When someone lends you a car to use in the shoot for free, it does not mean it didn’t cost anything. The car required investment, maintenance, taxes, etc. it just so happened that someone else paid for it. When someone holds a boom pole for you for 5 days and doesn’t charge you – it just means he uses his own money to pay his bills those days. These contributions are essentially investments into your project. So saying that something cost something, and then on screen you see so many people that just the bus fare for them to arrive on set would be more, it’s as silly as that guy who says he lives off only $300 a month but lives with his parents.

In some cases, such as when applying for grants, it is important to
count the real market value of your budget. Perhaps you wrote the script yourself, so you’re not paying anyone, but it still took you weeks to do. It would be considered appropriate in some cases to put some money under “script” even if no cash exchanged hands. This can become important when someone puts cash into your budget. When someone gives you 10K, and the cash you spend is 20K, it is not in all cases correct to assume the person putting the 10K paid for half of the film.

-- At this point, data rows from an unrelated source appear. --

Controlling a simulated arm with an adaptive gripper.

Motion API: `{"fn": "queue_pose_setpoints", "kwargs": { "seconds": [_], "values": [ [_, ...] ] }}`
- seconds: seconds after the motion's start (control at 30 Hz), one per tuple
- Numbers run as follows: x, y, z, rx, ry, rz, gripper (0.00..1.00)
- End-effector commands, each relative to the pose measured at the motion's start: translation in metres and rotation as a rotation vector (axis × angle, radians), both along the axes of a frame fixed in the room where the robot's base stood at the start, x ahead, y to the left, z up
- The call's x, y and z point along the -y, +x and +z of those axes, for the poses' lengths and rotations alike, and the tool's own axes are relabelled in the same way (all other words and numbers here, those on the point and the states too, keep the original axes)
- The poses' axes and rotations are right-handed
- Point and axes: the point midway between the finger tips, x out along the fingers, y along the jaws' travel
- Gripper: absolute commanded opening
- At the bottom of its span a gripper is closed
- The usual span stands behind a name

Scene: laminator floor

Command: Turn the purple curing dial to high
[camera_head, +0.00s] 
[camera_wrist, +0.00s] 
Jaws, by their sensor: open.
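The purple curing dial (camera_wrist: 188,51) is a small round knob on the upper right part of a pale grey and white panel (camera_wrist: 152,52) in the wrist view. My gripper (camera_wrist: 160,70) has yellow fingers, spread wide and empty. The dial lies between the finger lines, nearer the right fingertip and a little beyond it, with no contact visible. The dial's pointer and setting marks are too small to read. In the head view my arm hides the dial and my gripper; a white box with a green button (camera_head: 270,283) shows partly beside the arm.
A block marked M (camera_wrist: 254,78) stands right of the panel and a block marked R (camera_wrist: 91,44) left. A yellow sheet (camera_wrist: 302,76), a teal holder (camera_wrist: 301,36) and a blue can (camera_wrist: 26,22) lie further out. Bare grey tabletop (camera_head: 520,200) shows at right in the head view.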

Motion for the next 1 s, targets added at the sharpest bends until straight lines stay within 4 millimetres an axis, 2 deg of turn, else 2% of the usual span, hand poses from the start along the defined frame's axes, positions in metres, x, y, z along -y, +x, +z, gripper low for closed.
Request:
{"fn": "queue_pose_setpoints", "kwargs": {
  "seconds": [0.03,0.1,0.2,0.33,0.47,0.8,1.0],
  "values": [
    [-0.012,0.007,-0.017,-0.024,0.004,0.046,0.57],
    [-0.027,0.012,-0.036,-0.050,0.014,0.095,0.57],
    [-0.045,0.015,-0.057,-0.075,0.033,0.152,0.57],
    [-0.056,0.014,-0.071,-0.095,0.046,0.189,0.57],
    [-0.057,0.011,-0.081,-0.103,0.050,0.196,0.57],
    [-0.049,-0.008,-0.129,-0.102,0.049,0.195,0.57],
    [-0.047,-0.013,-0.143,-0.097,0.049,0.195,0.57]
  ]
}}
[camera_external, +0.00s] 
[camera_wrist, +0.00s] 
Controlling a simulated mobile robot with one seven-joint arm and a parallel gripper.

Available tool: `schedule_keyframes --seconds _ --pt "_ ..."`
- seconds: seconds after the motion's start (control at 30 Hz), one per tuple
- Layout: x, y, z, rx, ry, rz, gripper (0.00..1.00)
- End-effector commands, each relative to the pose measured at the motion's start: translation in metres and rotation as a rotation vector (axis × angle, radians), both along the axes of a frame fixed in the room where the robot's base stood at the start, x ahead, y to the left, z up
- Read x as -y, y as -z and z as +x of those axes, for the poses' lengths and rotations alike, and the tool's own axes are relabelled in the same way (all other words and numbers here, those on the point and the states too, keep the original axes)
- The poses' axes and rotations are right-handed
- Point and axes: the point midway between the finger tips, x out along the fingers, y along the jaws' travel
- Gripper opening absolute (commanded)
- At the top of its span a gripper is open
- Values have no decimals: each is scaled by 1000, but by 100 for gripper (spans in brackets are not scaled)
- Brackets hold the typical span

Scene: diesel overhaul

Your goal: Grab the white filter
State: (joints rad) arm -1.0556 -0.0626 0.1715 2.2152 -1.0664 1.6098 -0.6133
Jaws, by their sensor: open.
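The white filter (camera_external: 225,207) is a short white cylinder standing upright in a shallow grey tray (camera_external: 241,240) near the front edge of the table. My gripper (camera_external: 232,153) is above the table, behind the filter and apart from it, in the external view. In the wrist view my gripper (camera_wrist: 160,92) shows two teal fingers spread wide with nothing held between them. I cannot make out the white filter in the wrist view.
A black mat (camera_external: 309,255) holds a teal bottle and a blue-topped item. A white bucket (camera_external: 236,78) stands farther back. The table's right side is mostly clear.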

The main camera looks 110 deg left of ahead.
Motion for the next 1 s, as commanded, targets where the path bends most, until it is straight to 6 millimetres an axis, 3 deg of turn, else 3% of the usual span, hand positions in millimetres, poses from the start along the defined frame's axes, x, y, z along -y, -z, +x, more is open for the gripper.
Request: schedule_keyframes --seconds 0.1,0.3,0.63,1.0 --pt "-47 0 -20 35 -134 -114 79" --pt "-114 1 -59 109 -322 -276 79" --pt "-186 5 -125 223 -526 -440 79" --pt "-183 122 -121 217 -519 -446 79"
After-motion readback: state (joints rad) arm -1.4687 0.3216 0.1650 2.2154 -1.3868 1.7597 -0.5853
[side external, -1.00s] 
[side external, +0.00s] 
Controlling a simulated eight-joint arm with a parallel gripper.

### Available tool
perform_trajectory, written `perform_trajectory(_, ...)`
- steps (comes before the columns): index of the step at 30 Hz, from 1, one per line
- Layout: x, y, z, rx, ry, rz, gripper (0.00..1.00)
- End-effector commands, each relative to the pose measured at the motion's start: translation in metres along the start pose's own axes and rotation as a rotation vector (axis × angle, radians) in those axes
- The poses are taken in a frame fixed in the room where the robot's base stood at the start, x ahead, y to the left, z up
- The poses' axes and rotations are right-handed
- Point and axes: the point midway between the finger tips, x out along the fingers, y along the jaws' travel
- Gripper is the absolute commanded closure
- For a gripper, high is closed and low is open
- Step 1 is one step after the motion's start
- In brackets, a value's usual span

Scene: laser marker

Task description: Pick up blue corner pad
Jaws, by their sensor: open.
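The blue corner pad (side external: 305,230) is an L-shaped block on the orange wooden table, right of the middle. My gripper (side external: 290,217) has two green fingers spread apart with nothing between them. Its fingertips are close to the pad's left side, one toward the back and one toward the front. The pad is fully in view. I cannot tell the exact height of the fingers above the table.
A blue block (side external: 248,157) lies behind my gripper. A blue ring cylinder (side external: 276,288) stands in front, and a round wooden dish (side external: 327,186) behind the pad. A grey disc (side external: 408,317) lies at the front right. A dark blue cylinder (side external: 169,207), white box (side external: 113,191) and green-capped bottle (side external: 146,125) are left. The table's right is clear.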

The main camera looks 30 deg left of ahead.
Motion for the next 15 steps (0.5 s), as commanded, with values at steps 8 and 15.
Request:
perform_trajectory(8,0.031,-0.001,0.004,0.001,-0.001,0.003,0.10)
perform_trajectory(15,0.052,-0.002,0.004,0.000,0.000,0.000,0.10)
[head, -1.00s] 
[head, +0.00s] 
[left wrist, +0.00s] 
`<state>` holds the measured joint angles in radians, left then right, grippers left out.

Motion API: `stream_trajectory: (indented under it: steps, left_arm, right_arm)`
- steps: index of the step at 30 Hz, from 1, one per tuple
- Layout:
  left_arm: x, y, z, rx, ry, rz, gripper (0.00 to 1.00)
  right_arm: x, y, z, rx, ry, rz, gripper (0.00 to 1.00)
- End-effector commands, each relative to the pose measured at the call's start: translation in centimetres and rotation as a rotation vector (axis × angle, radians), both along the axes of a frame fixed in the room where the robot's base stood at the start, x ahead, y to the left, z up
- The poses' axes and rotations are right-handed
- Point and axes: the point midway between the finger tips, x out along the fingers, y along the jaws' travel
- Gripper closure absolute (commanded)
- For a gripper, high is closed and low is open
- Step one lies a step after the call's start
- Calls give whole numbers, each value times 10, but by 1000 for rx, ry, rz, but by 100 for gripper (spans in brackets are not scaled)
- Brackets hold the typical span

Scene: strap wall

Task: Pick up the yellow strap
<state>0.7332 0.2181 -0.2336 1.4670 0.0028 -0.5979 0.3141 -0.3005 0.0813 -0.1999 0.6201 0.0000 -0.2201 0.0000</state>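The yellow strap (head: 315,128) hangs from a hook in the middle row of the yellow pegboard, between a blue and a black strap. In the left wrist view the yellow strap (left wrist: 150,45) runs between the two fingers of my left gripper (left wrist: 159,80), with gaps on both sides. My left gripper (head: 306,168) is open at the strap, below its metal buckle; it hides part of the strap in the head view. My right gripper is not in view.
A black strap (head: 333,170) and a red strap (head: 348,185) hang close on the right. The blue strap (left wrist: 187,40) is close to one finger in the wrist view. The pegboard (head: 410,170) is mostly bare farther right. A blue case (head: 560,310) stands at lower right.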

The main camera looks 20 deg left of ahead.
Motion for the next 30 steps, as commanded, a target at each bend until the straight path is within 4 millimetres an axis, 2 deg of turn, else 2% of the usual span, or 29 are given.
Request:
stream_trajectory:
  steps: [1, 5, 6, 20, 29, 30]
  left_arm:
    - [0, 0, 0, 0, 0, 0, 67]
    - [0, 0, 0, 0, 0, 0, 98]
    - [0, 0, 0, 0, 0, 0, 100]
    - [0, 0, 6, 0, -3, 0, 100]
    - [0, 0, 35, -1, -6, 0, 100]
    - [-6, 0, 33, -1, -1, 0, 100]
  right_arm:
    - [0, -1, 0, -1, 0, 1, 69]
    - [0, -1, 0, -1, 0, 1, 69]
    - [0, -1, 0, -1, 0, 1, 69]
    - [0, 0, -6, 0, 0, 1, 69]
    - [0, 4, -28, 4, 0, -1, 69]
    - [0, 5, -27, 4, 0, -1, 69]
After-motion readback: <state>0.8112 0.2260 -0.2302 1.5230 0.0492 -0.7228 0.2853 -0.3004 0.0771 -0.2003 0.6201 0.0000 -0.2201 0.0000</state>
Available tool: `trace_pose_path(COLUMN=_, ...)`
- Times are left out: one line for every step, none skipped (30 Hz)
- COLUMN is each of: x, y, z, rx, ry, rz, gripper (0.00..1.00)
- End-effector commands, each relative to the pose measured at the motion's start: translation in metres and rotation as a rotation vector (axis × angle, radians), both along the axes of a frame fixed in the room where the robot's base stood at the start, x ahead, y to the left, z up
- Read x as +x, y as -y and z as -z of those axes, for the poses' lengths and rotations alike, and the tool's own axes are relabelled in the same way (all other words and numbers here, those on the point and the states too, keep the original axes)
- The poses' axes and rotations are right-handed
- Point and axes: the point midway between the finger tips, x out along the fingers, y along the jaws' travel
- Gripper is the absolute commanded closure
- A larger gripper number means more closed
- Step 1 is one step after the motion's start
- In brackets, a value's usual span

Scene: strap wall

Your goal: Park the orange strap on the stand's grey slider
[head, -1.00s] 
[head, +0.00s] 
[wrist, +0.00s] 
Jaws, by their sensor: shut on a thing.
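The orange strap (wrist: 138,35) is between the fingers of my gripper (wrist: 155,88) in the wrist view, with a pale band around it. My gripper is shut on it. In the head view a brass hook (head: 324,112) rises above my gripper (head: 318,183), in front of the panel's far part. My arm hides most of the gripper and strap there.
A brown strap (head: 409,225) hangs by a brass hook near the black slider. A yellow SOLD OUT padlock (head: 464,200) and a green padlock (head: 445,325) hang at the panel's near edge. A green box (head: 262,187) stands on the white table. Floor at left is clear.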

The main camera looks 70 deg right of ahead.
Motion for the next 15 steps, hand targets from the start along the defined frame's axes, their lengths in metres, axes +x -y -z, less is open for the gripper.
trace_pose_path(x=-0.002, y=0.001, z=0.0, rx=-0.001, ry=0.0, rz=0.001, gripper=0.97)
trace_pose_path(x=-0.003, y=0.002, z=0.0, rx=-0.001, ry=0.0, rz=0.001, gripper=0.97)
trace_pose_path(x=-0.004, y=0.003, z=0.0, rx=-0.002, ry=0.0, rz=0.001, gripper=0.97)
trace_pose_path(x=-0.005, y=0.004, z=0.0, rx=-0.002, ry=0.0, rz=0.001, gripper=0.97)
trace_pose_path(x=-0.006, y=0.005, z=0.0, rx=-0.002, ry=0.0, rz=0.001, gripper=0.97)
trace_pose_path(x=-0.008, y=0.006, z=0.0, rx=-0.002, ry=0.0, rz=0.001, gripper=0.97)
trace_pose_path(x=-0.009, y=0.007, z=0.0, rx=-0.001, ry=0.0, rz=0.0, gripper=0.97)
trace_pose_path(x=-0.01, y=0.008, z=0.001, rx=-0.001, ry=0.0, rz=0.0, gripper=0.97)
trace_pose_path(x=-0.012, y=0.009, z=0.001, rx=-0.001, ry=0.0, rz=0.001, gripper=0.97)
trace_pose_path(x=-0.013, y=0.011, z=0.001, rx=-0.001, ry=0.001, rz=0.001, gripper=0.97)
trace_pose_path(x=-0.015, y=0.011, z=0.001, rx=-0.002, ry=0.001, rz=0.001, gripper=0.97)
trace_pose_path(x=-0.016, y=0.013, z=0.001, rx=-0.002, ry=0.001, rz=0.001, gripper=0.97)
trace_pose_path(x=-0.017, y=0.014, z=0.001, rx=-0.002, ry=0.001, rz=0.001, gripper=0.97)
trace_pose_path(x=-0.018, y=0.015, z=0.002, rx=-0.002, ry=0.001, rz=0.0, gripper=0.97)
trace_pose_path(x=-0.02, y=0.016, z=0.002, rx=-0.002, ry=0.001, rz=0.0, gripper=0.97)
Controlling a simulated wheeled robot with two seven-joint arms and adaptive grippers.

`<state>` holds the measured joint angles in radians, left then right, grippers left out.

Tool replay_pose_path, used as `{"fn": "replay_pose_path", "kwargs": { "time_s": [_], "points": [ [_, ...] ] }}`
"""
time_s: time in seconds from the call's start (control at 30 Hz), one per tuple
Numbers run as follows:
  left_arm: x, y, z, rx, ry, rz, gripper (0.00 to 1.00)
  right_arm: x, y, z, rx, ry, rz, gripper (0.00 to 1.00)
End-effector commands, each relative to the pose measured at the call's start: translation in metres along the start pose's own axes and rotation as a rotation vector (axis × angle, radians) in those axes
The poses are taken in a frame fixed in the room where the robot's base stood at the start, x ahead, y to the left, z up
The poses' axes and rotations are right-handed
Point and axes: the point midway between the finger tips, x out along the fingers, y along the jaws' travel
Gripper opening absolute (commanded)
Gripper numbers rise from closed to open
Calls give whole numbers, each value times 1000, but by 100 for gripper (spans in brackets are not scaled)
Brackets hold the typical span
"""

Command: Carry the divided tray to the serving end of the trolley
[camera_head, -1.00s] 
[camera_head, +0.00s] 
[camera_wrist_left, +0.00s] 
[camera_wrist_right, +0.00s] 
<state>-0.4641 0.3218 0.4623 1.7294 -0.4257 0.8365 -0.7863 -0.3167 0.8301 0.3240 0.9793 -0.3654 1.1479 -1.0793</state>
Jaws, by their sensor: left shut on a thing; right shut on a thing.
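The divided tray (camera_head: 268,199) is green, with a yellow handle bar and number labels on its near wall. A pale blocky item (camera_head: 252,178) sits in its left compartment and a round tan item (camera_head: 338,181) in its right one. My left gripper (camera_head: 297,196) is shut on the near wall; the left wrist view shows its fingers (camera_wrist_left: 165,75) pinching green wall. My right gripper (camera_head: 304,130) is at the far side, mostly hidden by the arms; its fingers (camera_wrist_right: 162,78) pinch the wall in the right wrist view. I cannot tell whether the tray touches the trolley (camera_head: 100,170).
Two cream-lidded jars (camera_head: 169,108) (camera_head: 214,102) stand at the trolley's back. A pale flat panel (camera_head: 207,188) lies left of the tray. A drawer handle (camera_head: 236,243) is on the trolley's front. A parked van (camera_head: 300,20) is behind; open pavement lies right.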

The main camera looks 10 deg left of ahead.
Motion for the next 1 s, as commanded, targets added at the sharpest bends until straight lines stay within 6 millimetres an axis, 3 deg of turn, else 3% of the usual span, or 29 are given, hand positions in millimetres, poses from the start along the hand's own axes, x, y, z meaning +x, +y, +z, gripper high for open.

Don’t skimp on cash becuase you feel like you need to prove something:
When you come up with the cash to make your film, even if it is only coming from your own money, put it into perspective: You spent all this time writing the script and developing the film, and you’re about to spend even more time producing it and then distributing it, and perhaps even more people are going to be putting all their time in to it. Don’t put proportionally so little cash into it that everything else suffers and everyone’s investment, yours as well, amounts to little. You might win the admiration of some when you come up with a polished product that didn’t cost much. But is that really something you want to define yourself by in the long term?

This is the last post in this series for now. If I believe this is helping anyone, I will add more posts on further topics.